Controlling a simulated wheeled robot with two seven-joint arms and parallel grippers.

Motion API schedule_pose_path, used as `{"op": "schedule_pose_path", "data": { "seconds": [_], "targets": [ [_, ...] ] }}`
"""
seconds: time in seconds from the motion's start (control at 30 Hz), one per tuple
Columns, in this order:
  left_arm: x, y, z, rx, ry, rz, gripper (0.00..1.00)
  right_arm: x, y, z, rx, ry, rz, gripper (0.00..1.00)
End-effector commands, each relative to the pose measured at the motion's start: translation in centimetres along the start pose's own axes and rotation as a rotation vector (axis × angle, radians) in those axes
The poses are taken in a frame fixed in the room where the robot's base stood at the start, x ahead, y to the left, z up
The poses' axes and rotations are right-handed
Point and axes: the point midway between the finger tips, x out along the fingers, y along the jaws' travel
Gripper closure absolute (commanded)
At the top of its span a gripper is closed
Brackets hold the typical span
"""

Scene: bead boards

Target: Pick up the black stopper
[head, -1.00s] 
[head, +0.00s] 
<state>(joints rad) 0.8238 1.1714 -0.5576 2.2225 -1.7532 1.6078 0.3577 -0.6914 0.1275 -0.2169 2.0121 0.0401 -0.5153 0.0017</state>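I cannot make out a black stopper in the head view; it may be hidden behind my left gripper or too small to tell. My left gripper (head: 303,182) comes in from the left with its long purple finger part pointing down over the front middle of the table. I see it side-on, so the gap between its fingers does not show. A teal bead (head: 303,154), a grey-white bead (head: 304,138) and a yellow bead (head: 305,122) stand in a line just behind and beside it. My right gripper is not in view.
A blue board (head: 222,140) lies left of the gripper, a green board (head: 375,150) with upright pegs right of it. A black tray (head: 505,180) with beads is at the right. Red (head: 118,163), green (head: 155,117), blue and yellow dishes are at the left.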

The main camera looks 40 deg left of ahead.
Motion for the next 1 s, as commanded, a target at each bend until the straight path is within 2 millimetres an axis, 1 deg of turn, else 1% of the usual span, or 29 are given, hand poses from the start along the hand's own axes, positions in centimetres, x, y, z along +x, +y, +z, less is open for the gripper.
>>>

What the exercise asks:
Report how many lines in the data contain the word "along", with no words besides the number.

Result of the task:
3